Altra partita tutta da giocare riguarda le regole per l'elezione del successore di Napolitano, che certamente nel 2015, forse già all'inizio, come ha peraltro lasciato intendere il diretto interessato, presenterà le sue dimissioni irrevocabili. Come verrà eletto il nuovo Capo dello Stato, visto che il Senato cambierà volto? C'è un accordo Renzi-Berlusconi anche sull'identikit del successore di Napolitano? Non è dato saperlo, ma qualcosa di più chiaro si percepirà certamente dopo l'estate, quando capiremo se i timori di una nuova crisi economica dell'eurozona si tradurranno in scompensi anche sugli indicatori economici italiani.

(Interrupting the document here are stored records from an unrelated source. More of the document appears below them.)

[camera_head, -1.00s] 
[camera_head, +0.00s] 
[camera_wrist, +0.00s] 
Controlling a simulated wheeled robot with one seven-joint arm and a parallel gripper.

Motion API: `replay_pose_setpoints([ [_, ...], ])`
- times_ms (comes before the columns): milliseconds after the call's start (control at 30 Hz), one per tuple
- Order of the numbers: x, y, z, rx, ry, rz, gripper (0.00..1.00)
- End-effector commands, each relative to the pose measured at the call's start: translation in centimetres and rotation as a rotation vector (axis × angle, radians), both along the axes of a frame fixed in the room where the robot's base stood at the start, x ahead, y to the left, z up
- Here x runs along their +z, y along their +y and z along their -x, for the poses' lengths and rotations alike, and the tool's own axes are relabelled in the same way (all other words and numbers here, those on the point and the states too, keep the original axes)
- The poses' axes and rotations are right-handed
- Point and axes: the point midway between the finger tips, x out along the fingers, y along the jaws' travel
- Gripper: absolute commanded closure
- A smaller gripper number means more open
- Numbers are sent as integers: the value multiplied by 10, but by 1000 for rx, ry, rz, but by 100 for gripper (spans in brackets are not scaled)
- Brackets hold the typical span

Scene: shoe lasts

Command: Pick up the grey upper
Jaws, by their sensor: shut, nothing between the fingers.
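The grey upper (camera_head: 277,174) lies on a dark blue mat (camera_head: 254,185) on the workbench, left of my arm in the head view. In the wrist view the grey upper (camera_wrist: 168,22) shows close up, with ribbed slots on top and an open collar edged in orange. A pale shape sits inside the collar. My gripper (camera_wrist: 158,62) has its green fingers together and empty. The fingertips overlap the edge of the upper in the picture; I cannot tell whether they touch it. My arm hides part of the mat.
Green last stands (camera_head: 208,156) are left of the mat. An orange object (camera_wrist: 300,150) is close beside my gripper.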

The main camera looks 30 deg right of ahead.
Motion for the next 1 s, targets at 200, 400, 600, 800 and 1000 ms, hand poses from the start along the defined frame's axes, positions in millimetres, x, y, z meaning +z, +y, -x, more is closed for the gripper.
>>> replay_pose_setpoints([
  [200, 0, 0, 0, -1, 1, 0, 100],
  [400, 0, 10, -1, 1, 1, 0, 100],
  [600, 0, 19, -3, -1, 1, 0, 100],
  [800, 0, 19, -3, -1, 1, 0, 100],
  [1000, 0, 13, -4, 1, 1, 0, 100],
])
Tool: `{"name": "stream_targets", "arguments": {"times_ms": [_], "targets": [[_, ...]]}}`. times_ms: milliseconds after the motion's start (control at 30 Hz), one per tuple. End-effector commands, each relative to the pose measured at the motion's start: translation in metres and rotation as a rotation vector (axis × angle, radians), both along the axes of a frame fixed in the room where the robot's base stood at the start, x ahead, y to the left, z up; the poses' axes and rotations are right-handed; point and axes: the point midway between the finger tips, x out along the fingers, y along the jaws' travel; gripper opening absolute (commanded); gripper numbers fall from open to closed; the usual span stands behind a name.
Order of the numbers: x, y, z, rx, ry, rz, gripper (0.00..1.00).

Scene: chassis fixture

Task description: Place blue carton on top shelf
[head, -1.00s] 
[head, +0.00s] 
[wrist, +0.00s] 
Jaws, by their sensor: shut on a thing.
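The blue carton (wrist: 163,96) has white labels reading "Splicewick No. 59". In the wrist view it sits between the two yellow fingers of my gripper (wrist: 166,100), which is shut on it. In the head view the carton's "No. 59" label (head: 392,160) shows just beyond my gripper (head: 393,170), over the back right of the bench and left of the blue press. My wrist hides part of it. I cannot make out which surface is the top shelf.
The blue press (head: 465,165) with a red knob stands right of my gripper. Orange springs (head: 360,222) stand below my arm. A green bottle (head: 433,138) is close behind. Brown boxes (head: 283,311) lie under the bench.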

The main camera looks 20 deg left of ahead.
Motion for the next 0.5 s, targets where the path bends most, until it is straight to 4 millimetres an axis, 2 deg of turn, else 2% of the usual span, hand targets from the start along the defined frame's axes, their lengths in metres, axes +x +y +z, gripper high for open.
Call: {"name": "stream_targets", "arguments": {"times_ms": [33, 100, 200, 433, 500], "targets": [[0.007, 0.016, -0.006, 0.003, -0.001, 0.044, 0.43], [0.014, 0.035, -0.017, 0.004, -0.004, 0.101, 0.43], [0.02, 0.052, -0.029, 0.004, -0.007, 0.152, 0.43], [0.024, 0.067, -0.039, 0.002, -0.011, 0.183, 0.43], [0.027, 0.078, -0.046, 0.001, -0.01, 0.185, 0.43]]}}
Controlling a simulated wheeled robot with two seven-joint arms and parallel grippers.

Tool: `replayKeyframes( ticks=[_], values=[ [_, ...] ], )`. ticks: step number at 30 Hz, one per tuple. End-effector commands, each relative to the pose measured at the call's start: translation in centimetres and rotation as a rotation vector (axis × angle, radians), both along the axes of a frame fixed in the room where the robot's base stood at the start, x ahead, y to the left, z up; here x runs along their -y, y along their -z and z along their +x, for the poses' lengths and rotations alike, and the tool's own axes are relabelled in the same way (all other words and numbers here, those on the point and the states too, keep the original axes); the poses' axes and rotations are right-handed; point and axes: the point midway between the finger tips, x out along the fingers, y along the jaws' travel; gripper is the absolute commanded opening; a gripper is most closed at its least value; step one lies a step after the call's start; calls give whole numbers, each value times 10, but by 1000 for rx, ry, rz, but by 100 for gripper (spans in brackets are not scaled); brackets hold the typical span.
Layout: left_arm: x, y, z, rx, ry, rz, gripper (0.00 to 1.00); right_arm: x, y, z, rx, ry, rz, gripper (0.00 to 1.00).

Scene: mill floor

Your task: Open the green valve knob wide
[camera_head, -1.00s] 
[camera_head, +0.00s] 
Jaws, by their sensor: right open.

Il Fondo Monetario Internazionale ha modificato al ribasso le previsioni di crescita del Pil italiano (il governo parlava di 0,8%, il Fmi scommette su uno 0,3%), Bankitalia e Confindustria hanno denunciato il crollo del sistema produttivo italiano soprattutto al Sud, dove si è quasi dimezzato il Pil negli ultimi sette anni. Il rapporto deficit/Pil, che il governo Renzi ha promesso di contenere entro il 2,6% nel 2014, potrebbe innalzarsi fino al 3%, tetto massimo fissato dall'Europa, oltre il quale sarebbe necessaria una manovra correttiva, finora esclusa anche dal ministro Padoan, e fatta di nuove tasse o nuovi tagli alla spesa pubblica. Anche la locomotiva tedesca procede a ritmi forzati e perfino la Francia di Hollande si starebbe preparando a chiedere una deroga al patto di stabilità, visto che potrebbe avere problemi analoghi a quelli italiani. Mal comune mezzo gaudio, ma, se anche fosse, non dovremmo rallegrarcene e, soprattutto, non dovremmo in alcun modo essere indulgenti verso una politica che impiega mesi a parlare di riforma del Senato e trascura il confronto sulle misure per il rilancio dell'economia e del mercato del lavoro e sui provvedimenti urgenti per la riduzione dei costi della politica e della burocrazia e per il risanamento della disastrata macchina della giustizia.